Omitting the pictures, copy exactly each line from the one containing "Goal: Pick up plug" up to and including the one containing "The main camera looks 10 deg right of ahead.".

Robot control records
-- -- --

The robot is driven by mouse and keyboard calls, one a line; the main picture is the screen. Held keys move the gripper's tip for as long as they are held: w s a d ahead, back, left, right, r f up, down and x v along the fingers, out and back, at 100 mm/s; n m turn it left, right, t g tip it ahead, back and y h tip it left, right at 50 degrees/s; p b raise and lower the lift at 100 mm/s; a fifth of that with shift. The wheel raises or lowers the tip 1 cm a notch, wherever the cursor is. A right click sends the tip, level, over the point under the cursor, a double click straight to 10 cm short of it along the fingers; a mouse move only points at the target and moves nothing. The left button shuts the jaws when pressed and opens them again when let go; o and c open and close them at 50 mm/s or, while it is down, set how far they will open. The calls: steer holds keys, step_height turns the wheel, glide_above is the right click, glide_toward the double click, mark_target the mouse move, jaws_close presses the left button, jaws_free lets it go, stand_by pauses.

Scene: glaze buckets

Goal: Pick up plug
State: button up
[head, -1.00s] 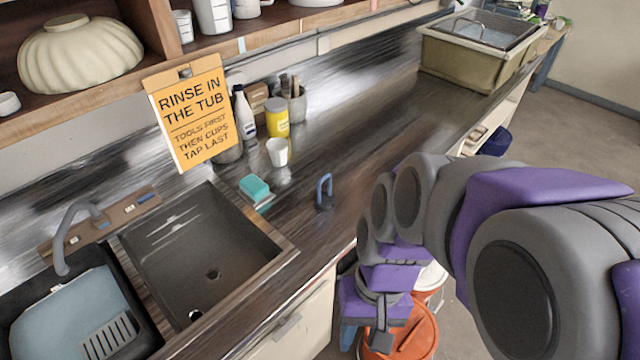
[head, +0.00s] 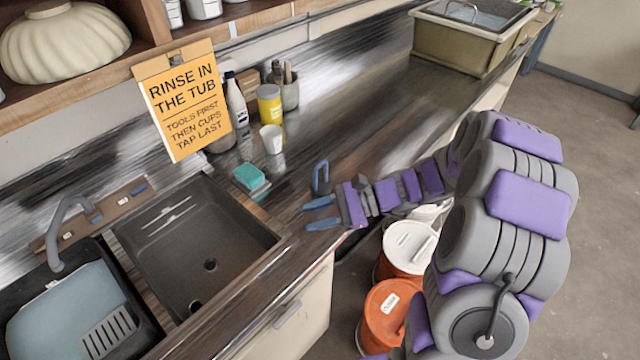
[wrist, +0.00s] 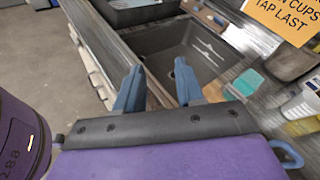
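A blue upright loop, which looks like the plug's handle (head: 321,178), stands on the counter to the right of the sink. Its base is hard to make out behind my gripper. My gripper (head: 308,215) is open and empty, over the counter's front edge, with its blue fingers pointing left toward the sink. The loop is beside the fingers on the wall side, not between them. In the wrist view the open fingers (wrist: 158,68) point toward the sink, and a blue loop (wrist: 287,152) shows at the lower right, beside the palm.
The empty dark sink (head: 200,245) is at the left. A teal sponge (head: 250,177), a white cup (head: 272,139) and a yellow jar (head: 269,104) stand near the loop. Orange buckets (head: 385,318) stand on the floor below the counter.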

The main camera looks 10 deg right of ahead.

-- -- --

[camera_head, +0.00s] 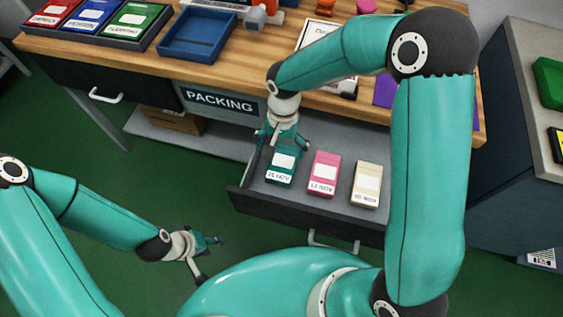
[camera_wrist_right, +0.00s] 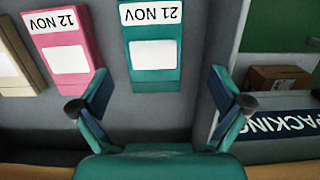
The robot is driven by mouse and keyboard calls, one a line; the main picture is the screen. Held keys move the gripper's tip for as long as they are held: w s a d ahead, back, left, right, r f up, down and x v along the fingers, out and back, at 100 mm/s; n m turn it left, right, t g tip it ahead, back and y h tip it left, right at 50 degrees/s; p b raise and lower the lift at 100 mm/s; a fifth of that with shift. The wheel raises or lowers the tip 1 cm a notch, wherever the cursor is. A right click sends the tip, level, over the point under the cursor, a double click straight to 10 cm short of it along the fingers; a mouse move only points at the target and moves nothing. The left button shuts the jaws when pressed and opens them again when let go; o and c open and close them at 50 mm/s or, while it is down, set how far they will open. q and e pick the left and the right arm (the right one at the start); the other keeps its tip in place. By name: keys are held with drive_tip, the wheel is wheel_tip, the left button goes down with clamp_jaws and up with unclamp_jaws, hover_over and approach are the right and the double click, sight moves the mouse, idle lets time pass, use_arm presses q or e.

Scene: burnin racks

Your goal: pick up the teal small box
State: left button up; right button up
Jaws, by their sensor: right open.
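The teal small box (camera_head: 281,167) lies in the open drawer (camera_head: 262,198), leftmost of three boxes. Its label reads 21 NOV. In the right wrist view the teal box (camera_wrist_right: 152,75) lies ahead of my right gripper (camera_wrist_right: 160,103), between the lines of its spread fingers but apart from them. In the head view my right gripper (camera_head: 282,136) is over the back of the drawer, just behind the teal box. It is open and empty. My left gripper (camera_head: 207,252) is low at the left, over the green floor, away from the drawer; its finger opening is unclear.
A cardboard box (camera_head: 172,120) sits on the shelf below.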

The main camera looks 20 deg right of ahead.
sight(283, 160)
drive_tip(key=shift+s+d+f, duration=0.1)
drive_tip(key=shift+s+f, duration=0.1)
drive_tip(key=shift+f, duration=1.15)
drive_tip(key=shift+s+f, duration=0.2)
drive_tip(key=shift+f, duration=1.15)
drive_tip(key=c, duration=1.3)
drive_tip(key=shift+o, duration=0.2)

-- -- --

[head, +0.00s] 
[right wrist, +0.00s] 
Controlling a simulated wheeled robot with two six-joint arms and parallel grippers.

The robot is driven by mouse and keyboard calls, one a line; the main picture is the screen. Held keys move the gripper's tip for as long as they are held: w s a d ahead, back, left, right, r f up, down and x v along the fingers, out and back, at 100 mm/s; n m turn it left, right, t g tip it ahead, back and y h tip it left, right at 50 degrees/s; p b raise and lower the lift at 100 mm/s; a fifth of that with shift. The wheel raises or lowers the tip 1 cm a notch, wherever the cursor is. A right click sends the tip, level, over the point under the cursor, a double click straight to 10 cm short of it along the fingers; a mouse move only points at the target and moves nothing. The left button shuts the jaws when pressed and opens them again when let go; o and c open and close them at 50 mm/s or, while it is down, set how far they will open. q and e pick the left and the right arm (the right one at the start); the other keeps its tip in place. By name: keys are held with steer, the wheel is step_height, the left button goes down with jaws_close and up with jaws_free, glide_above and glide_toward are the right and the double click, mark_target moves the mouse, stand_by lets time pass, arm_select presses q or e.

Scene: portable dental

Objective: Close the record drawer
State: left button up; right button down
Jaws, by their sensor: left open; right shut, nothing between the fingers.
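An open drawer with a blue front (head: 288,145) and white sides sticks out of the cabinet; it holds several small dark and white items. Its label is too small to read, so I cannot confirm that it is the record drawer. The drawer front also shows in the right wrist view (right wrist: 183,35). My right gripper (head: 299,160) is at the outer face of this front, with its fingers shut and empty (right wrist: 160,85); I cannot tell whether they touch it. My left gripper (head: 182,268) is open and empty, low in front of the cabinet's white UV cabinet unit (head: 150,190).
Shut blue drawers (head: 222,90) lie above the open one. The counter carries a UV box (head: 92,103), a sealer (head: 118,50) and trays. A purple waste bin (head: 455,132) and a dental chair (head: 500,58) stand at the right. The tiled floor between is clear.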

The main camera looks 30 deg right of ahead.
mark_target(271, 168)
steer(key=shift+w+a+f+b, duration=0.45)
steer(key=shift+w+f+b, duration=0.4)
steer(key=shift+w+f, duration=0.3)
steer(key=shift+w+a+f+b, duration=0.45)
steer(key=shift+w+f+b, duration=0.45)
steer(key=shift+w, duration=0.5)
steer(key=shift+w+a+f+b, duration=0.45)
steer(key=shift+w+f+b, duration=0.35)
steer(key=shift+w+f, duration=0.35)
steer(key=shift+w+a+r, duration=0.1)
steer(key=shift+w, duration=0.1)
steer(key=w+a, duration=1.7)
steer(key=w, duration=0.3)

-- -- --

» **COMPLETE OUTPUT**
Goal: Pick up plug
State: button up
[head, -1.00s] 
[head, +0.00s] 
[wrist, +0.00s] 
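A blue upright loop, which looks like the plug's handle (head: 321,178), stands on the counter to the right of the sink. Its base is hard to make out behind my gripper. My gripper (head: 308,215) is open and empty, over the counter's front edge, with its blue fingers pointing left toward the sink. The loop is beside the fingers on the wall side, not between them. In the wrist view the open fingers (wrist: 158,68) point toward the sink, and a blue loop (wrist: 287,152) shows at the lower right, beside the palm.
The empty dark sink (head: 200,245) is at the left. A teal sponge (head: 250,177), a white cup (head: 272,139) and a yellow jar (head: 269,104) stand near the loop. Orange buckets (head: 385,318) stand on the floor below the counter.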

The main camera looks 10 deg right of ahead.

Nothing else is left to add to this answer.